Van Gogh Drew A Flat Head Too
Whenever I feel a little discouraged about my progress in my journey to learn how to draw, I try to remember that the great artists started out as novices too.
This example below is an early sketch by Van Gogh. The drawing instruction book Drawing from the Right Side of the Brain cited it as an example of the error of “chopped off head” effect, when drawing students could not grasp the fullness of the head and seem to think that the head is smaller than it is. This is because beginners tend to focus too much on the features of a face as we think these are more important. As a result we forget about the proportion of the head.
Van Gogh worked as an artist only during the last ten years of his life. During the first two years of that decade when he was teaching himself how to draw, he only did drawings and apparently no painting.
On the facing page of the same book is this sketch 2 years later, showing that he had overcome his difficulties and increased the expressiveness of his drawings.
Quoting the Van Gogh example is a little excuse for myself (aka spoilt child meeting obstacles)．But it also gives me some needed courage that with lots of practise and lots of thick-skin perseverance, I can progress over time too.

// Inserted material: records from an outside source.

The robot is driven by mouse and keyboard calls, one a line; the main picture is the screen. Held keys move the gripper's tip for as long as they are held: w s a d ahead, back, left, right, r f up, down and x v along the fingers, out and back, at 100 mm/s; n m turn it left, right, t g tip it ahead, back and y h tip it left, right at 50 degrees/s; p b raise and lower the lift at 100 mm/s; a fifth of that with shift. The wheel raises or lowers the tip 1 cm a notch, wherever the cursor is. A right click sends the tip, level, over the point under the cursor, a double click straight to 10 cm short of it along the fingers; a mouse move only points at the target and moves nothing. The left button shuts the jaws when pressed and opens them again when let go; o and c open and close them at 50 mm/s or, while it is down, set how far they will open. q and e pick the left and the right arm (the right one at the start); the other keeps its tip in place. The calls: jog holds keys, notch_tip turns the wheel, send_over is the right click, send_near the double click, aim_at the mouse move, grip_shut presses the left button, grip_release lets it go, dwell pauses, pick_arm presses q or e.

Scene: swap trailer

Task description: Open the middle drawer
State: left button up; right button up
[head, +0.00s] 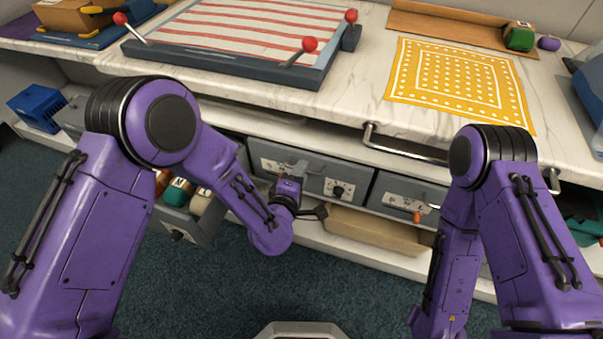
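The middle drawer (354,178) is a grey front with pale panels and a dark knob, under the white marble-look counter. It looks shut, flush with the front to its right. My left gripper (308,190) is in front of its left half, close to a grey bar handle on it. Its fingers look spread, one higher by the handle and one lower to the right, with nothing seen between them. I cannot tell whether a finger touches the handle. My right arm bends downward at the right; its gripper is out of view.
A drawer at the left (197,228) stands out, holding several jar-like items. Another grey drawer front (403,190) is to the right. A metal rail (400,153) runs along the counter edge. A striped board (240,40) with red-knobbed levers and a yellow cloth (455,85) lie above.

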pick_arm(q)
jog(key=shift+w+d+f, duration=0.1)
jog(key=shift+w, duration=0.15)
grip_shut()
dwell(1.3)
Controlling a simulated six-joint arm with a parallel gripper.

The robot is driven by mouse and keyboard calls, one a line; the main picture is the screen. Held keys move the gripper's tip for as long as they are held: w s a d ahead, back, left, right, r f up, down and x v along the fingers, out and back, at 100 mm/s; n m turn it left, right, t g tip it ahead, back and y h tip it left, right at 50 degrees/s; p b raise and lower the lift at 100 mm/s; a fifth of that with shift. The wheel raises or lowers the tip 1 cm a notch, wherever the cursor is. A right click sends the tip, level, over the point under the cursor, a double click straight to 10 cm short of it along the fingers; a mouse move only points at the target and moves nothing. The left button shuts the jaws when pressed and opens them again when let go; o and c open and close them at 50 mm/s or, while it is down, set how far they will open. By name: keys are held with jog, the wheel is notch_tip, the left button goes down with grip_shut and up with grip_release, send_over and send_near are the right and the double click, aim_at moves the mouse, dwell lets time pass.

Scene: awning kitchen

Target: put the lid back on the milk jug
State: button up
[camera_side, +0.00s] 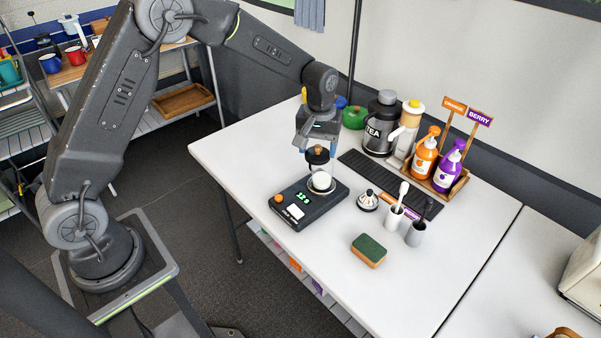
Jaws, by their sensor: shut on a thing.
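The white milk jug (321,182) stands on a dark kitchen scale (307,210) with green lit digits. Its round top faces up, with no lid on it. My gripper (318,150) points down above the jug and is shut on a dark round lid (317,159) with a wood-coloured knob. The lid hangs roughly level over the jug's back edge, with a small gap apparently between them. How far it is off-centre in depth is hard to tell.
A dark slatted mat (375,180) lies behind the scale. A silver-topped item (368,201), brush cups (395,217) and a sponge (369,251) stand to the right. A TEA flask (381,128) and pump bottles (424,157) stand behind. The table's left part is clear.

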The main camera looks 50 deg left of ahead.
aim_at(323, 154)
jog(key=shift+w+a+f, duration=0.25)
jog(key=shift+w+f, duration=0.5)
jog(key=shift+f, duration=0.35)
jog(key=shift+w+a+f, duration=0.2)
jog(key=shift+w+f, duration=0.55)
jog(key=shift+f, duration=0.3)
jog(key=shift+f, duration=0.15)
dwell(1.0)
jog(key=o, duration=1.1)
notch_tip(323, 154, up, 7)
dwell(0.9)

“…at the time when you spoke of mine becoming a painter, I thought it very impractical and would not hear of it. What made me stop doubting was reading a clear book on perspective, Cassange’s Guide to the ABC of Drawing: and a week later I drew the interior of a kitchen with stove, chair, table and window – in their places and on their legs – whereas before it had seemed to me that getting depth and the right perspective into a drawing was witchcraft or pure chance.” (Vincent Van Gogh, in a letter to his brother, Theo.)